Stated goal: List, from the lines below, each one with "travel" in it.
[Start of Supplied data]
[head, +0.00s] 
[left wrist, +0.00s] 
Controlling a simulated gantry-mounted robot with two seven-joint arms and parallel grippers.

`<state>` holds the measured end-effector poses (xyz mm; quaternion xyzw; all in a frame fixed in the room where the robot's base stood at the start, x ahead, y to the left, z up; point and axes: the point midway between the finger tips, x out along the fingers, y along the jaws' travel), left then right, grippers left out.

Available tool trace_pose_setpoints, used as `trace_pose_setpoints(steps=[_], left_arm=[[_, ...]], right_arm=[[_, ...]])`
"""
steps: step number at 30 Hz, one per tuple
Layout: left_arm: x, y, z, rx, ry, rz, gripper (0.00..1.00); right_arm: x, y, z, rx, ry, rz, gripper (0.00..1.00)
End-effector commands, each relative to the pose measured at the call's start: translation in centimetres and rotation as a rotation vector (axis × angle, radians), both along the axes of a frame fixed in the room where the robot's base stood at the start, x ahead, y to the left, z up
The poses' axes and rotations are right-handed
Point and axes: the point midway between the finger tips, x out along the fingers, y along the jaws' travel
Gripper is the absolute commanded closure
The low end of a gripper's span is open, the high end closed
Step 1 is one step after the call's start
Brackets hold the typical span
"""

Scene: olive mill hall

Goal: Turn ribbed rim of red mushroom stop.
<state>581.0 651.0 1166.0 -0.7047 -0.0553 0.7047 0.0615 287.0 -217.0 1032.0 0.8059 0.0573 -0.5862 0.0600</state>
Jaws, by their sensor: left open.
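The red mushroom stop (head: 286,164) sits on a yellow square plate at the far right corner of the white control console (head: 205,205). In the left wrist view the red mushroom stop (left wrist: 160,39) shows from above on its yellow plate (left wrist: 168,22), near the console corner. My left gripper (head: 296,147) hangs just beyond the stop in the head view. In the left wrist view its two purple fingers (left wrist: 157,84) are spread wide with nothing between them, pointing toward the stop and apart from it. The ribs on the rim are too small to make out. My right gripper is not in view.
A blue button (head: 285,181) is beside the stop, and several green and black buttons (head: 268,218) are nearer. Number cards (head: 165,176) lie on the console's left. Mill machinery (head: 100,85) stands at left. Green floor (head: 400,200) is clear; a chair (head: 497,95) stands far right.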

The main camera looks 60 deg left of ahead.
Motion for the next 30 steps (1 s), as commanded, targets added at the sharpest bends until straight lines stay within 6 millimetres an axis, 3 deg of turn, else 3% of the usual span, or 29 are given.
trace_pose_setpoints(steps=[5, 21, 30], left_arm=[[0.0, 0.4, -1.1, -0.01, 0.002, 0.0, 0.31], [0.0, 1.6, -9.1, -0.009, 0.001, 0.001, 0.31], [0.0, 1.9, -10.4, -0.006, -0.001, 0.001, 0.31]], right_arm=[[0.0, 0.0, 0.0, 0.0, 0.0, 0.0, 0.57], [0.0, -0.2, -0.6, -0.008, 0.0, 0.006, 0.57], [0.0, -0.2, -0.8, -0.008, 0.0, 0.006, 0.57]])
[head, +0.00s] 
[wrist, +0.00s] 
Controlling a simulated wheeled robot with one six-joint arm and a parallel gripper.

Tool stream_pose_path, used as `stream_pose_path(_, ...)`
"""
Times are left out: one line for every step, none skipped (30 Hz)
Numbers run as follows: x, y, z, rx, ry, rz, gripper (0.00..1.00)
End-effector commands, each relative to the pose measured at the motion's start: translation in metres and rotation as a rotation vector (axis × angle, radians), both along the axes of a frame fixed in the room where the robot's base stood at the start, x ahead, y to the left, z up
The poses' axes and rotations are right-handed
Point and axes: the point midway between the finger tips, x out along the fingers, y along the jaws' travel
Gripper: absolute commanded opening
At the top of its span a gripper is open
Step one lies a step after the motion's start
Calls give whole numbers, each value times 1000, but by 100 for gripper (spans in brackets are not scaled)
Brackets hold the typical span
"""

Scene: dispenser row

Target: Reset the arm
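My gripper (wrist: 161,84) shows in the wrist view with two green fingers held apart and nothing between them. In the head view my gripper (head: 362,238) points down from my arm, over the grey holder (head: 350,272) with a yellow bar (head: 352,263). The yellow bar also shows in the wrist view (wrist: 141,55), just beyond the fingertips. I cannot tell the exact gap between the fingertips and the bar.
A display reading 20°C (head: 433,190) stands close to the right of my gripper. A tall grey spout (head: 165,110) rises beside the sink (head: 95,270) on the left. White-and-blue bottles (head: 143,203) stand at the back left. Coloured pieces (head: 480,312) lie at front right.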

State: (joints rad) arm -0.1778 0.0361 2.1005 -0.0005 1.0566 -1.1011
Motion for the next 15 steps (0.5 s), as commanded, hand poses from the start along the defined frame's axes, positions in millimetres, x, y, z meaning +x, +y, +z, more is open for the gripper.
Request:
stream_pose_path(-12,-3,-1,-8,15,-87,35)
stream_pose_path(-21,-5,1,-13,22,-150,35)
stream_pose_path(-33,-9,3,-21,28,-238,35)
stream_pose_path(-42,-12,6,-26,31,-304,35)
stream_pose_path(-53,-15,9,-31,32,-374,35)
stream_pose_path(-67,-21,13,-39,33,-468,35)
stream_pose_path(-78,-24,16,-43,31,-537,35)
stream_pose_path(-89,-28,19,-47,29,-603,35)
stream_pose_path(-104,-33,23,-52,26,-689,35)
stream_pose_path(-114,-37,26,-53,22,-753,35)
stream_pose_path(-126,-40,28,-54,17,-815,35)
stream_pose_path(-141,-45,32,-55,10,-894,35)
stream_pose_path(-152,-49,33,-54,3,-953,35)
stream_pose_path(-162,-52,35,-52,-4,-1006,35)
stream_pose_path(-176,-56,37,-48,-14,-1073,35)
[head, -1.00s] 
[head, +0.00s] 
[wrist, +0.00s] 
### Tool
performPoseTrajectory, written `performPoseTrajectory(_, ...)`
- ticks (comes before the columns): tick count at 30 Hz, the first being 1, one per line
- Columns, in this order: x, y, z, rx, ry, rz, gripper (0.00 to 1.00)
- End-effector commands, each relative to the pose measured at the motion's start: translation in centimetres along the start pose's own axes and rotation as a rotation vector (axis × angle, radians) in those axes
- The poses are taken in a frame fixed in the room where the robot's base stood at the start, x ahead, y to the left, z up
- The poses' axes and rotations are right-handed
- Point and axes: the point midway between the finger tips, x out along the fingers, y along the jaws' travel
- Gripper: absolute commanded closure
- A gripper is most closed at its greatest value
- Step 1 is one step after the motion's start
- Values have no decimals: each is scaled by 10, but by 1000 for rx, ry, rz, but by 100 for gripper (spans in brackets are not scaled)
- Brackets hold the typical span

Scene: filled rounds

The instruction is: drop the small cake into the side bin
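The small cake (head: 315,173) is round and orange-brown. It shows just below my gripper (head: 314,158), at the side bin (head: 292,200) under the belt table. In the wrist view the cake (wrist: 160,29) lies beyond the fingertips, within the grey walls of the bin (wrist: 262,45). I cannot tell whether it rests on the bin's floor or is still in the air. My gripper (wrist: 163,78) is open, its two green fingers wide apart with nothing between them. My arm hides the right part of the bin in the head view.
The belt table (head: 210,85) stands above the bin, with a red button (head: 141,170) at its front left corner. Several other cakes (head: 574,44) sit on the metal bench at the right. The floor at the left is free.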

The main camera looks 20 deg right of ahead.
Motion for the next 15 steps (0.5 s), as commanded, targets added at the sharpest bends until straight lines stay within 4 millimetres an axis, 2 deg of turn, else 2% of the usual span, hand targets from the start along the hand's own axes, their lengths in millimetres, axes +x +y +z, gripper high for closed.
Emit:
[End of Supplied data]
Output of the task:
`<state>` holds the measured end-effector poses (xyz mm; quaternion xyzw; all in a frame fixed in the room where the robot's base stood at the start, x ahead, y to the left, z up; point and axes: the point midway between the finger tips, x out along the fingers, y along the jaws' travel), left then right, grippers left out.
Point and axes: the point midway between the finger tips, x out along the fingers, y along the jaws' travel
Point and axes: the point midway between the finger tips, x out along the fingers, y along the jaws' travel
- Point and axes: the point midway between the finger tips, x out along the fingers, y along the jaws' travel

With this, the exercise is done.